I was editing my portfolio when I came upon the idea of using GIFs on my homepage for some of my projects. I already had a GIF for my 4.02A work, and so I figured to keep the symmetry, I could try my hand at animating my Watering Cans graphic design piece. I had never used Adobe Animate before, and so I sought YouTube to figure out how to turn my static Illustrator File into a moving photo.
I looked to the tutorial videos made by Adobe, and my first try at Animate resulted in this bouncing ball:

Something that made this process easier was that I was able to reverse the motion once I animated the ball moving down. I was surprised at how quickly I was able to create this, and so I felt confident that I could apply the same frame-by-frame technique to my design. Below are markings indicating how I imagined the motion would go:

I began to add keyframes and shift the shapes I wanted slowly, so I could try to have a fluid motion. After a few minutes, I began to realize that frame-by-frame animation was maybe not the way to go. This is what happened:

Ignoring the random jittery motion of the watering can, the arm moves generally fine, although the movement is choppy. I had initially looked up a video to explain how to import an Illustrator file into Animate, and the video was generally about animating an infographic. I clicked the next two videos in the series (tweening and rotation) and was introduced to motion tweening. Essentially, I can pick an object, designate the start and end positions (and possibly apply some rotation) and the object would then move from start until it got to end.

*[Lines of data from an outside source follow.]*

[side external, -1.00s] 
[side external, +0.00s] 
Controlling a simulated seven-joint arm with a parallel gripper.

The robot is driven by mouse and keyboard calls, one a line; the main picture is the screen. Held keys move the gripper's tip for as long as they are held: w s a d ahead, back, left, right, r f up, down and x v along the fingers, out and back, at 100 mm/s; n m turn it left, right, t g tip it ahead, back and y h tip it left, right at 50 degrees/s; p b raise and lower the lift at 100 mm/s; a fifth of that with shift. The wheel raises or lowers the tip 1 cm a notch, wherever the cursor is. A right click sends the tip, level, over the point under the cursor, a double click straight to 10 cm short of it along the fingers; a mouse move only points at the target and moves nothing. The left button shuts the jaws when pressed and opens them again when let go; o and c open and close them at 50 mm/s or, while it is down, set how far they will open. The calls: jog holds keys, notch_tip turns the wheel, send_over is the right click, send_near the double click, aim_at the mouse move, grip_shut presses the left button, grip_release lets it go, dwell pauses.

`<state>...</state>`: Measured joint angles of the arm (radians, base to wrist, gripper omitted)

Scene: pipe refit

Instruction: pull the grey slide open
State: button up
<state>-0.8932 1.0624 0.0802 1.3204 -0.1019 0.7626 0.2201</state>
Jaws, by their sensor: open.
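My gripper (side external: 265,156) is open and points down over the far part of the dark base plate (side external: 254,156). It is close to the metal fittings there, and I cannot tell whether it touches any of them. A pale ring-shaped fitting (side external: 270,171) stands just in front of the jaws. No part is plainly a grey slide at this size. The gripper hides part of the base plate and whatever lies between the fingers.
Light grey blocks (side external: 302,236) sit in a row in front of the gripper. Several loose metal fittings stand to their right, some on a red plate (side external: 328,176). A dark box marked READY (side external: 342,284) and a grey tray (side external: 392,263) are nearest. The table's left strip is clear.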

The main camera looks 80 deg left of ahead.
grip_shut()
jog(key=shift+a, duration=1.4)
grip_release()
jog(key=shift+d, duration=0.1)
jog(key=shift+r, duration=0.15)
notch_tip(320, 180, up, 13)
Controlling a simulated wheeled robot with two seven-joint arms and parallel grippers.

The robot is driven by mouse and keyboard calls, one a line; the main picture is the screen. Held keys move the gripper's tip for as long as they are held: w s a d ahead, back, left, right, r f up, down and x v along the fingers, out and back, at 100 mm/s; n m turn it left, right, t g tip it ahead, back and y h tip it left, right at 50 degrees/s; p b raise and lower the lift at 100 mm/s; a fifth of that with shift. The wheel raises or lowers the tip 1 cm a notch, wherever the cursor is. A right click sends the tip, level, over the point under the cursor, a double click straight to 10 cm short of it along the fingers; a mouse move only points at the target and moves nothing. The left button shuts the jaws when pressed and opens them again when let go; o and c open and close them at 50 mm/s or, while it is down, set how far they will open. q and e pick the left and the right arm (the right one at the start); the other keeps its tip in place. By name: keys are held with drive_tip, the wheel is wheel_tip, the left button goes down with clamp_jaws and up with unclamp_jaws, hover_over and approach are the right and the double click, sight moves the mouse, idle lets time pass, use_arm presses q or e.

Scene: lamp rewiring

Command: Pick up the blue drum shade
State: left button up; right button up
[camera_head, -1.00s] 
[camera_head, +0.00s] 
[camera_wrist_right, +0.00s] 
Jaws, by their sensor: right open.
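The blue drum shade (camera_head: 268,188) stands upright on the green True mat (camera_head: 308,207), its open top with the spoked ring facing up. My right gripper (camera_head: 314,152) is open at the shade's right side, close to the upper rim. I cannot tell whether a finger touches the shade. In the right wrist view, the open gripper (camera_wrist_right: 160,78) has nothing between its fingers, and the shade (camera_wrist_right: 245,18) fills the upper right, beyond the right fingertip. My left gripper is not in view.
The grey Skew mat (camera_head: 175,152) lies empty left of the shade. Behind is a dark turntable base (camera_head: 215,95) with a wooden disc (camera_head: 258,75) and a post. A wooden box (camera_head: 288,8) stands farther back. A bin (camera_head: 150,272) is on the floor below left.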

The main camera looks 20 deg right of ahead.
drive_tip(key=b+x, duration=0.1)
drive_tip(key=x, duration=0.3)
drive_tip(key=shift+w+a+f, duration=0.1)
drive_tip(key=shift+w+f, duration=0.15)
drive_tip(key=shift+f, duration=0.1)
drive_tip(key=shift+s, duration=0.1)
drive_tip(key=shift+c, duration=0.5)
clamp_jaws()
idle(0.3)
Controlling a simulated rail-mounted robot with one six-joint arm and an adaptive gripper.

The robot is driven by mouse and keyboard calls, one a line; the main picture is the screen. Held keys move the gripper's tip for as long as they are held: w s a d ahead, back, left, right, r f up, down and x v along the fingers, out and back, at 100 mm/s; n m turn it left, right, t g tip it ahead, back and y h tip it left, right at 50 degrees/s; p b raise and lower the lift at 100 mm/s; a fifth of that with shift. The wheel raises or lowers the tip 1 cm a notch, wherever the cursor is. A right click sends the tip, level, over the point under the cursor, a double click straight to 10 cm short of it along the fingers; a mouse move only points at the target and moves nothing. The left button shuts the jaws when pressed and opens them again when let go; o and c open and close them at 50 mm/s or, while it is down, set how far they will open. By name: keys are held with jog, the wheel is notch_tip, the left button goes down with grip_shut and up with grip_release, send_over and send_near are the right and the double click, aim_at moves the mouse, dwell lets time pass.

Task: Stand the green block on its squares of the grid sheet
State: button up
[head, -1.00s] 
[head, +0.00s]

Using motion tweening, I treated the arms, hands, and watering cans as separate objects and applied various forms of motion and slight rotations until I got something that was animated in one way:

Now since I wanted it to look like the water was flowing, I needed to create a layer above the water that created the notion of a flow. For this, I used a mask. By animating a rectangular mask, I could move it across the water for the effect I was looking for:


By adding a solid water object behind it (especially since there is a gradient), it will show that there is water “flowing” from the can. The last thing to do was to copy, paste, and reverse the animation I just made so that there is a continuous loop. The final animation looks like this:

Since the original drawing contains a water droplet from the vine hitting the tiny plant on the ground, that is the next thing I would try to animate. For today, I am satisfied. I found it tricky to create shapes (especially smaller ones) in Animate, so I may just create shapes in Illustrator and import them to be animated.